[Problem details] Reproduce the entries word for word, and omit any picture you find in them.

[Robot control records]

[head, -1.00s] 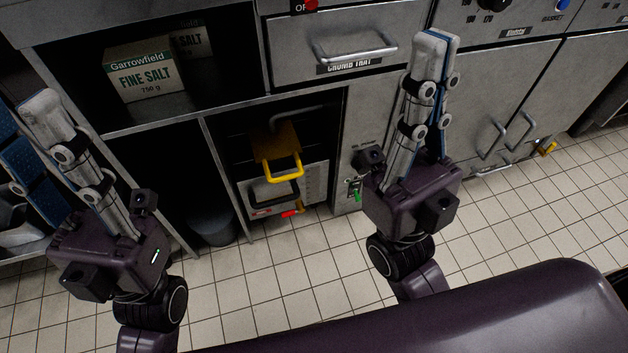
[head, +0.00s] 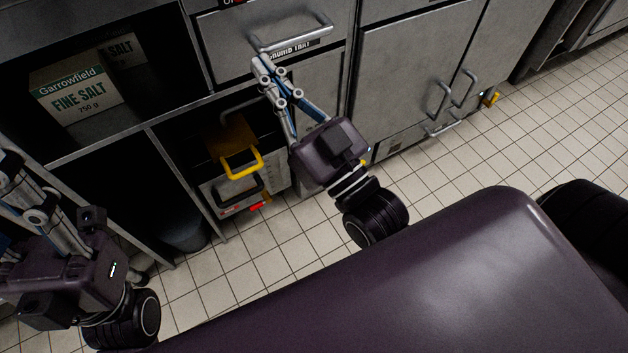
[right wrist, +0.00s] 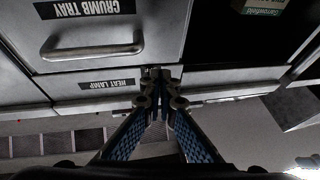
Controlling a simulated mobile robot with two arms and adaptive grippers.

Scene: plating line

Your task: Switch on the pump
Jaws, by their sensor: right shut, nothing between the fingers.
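A unit with a yellow handle (head: 243,166) sits in the open bay under the counter. A red piece (head: 257,207) shows low at its front; I cannot tell what it is. My right gripper (head: 258,65) is shut and empty, its fingertips in front of the crumb tray drawer (head: 225,40) in the head view. My left gripper (head: 12,165) is at the left edge, partly cut off.
A salt box (head: 76,92) stands on the open shelf at left. The drawer handle (head: 290,38) juts out near my right fingers. Closed cabinet doors (head: 415,75) stand to the right. The tiled floor (head: 440,165) is clear there. A dark bin (head: 182,232) stands below.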

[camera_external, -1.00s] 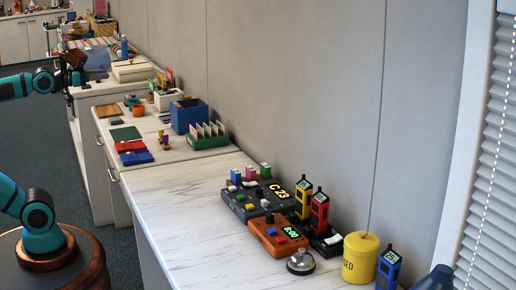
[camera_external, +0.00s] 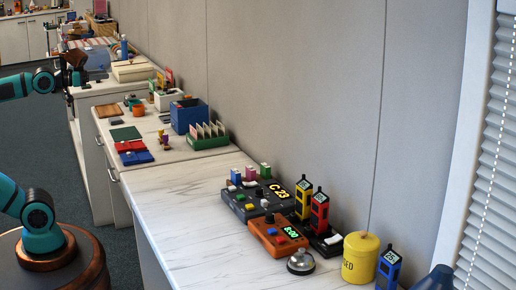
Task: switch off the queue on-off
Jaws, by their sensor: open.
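The dark grey queue console (camera_external: 249,199) lies on the near white marble counter (camera_external: 190,210). Its display is lit and reads "C 23". It bears several small buttons and a white piece that may be its on-off switch; the exact switch is too small to tell. My gripper (camera_external: 72,92) is at the upper left, far from the console, beside the far counters. It is open, and I see nothing held in it.
An orange device (camera_external: 277,237) showing 8:00, a silver bell (camera_external: 301,262), yellow and red handsets (camera_external: 319,212), a yellow canister (camera_external: 360,258) and a blue handset (camera_external: 389,267) crowd the console's near side. The counter's left part is clear. The wall stands close behind.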

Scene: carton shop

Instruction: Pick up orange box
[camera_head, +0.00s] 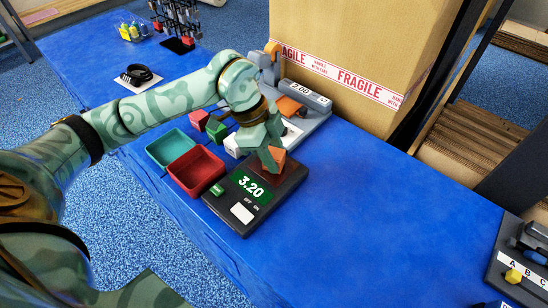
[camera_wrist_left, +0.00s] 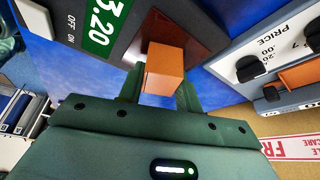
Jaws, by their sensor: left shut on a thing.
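The orange box (camera_head: 278,154) is at the dark scale (camera_head: 291,190), over its brown plate; the scale's display reads 3.20. My left gripper (camera_head: 268,156) reaches down from above and is shut on the orange box. In the left wrist view the orange box (camera_wrist_left: 164,72) sits between the two green fingers (camera_wrist_left: 160,92), with the brown plate (camera_wrist_left: 188,38) behind it. I cannot tell whether the box touches the plate. My right gripper is not in view.
A red tray (camera_head: 196,183) and a teal tray (camera_head: 171,149) lie left of the scale, with small red (camera_head: 199,120), green (camera_head: 216,131) and white (camera_head: 232,147) blocks behind. A grey price machine (camera_head: 305,98) and large carton (camera_head: 355,55) stand behind.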

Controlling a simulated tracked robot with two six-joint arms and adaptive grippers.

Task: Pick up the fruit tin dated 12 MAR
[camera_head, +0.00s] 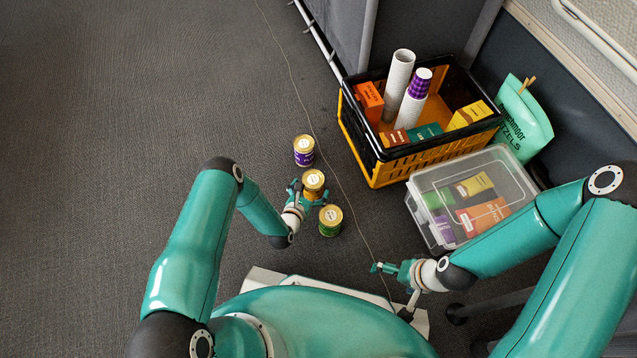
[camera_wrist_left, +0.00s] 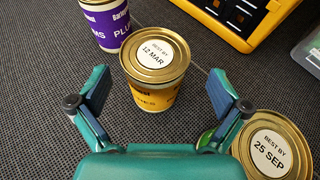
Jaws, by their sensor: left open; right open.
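The fruit tin with the 12 MAR lid label (camera_wrist_left: 157,52) is gold-lidded with a yellow wrapper and stands upright on the floor. In the head view this tin (camera_head: 313,179) is the middle one of three. My left gripper (camera_head: 307,193) is open at its near side, with one finger to each side. In the left wrist view the open fingers (camera_wrist_left: 158,88) show left and right of the tin's lower part, not visibly touching it. A purple plum tin (camera_wrist_left: 108,24) stands behind it. A green tin dated 25 SEP (camera_wrist_left: 270,147) stands close by the right finger. My right gripper (camera_head: 391,289) is open and empty.
A yellow-black crate (camera_head: 378,172) with boxes and tubes stands to the right. A clear lidded box (camera_head: 425,205) with packets is in front of it, with a green pretzel bag (camera_head: 523,118) behind. A thin cable (camera_head: 300,95) crosses the carpet. The left floor is clear.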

[Output below]
[head, -1.00s] 
[head, +0.00s] 
[right wrist, +0.00s] 
Controlling a simulated mobile robot with two arms and adaptive grippers.

Scene: plating line

Your task: Switch on the pump
Jaws, by their sensor: right shut, nothing between the fingers.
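A unit with a yellow handle (head: 243,166) sits in the open bay under the counter. A red piece (head: 257,207) shows low at its front; I cannot tell what it is. My right gripper (head: 258,65) is shut and empty, its fingertips in front of the crumb tray drawer (head: 225,40) in the head view. My left gripper (head: 12,165) is at the left edge, partly cut off.
A salt box (head: 76,92) stands on the open shelf at left. The drawer handle (head: 290,38) juts out near my right fingers. Closed cabinet doors (head: 415,75) stand to the right. The tiled floor (head: 440,165) is clear there. A dark bin (head: 182,232) stands below.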

[camera_external, -1.00s] 
[camera_external, +0.00s] 
Task: switch off the queue on-off
Jaws, by their sensor: open.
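The dark grey queue console (camera_external: 249,199) lies on the near white marble counter (camera_external: 190,210). Its display is lit and reads "C 23". It bears several small buttons and a white piece that may be its on-off switch; the exact switch is too small to tell. My gripper (camera_external: 72,92) is at the upper left, far from the console, beside the far counters. It is open, and I see nothing held in it.
An orange device (camera_external: 277,237) showing 8:00, a silver bell (camera_external: 301,262), yellow and red handsets (camera_external: 319,212), a yellow canister (camera_external: 360,258) and a blue handset (camera_external: 389,267) crowd the console's near side. The counter's left part is clear. The wall stands close behind.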

Scene: carton shop

Instruction: Pick up orange box
[camera_head, +0.00s] 
[camera_wrist_left, +0.00s] 
Jaws, by their sensor: left shut on a thing.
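The orange box (camera_head: 278,154) is at the dark scale (camera_head: 291,190), over its brown plate; the scale's display reads 3.20. My left gripper (camera_head: 268,156) reaches down from above and is shut on the orange box. In the left wrist view the orange box (camera_wrist_left: 164,72) sits between the two green fingers (camera_wrist_left: 160,92), with the brown plate (camera_wrist_left: 188,38) behind it. I cannot tell whether the box touches the plate. My right gripper is not in view.
A red tray (camera_head: 196,183) and a teal tray (camera_head: 171,149) lie left of the scale, with small red (camera_head: 199,120), green (camera_head: 216,131) and white (camera_head: 232,147) blocks behind. A grey price machine (camera_head: 305,98) and large carton (camera_head: 355,55) stand behind.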

Controlling a simulated tracked robot with two six-joint arms and adaptive grippers.

Task: Pick up the fruit tin dated 12 MAR
[camera_head, +0.00s] 
[camera_wrist_left, +0.00s] 
Jaws, by their sensor: left open; right open.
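The fruit tin with the 12 MAR lid label (camera_wrist_left: 157,52) is gold-lidded with a yellow wrapper and stands upright on the floor. In the head view this tin (camera_head: 313,179) is the middle one of three. My left gripper (camera_head: 307,193) is open at its near side, with one finger to each side. In the left wrist view the open fingers (camera_wrist_left: 158,88) show left and right of the tin's lower part, not visibly touching it. A purple plum tin (camera_wrist_left: 108,24) stands behind it. A green tin dated 25 SEP (camera_wrist_left: 270,147) stands close by the right finger. My right gripper (camera_head: 391,289) is open and empty.
A yellow-black crate (camera_head: 378,172) with boxes and tubes stands to the right. A clear lidded box (camera_head: 425,205) with packets is in front of it, with a green pretzel bag (camera_head: 523,118) behind. A thin cable (camera_head: 300,95) crosses the carpet. The left floor is clear.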

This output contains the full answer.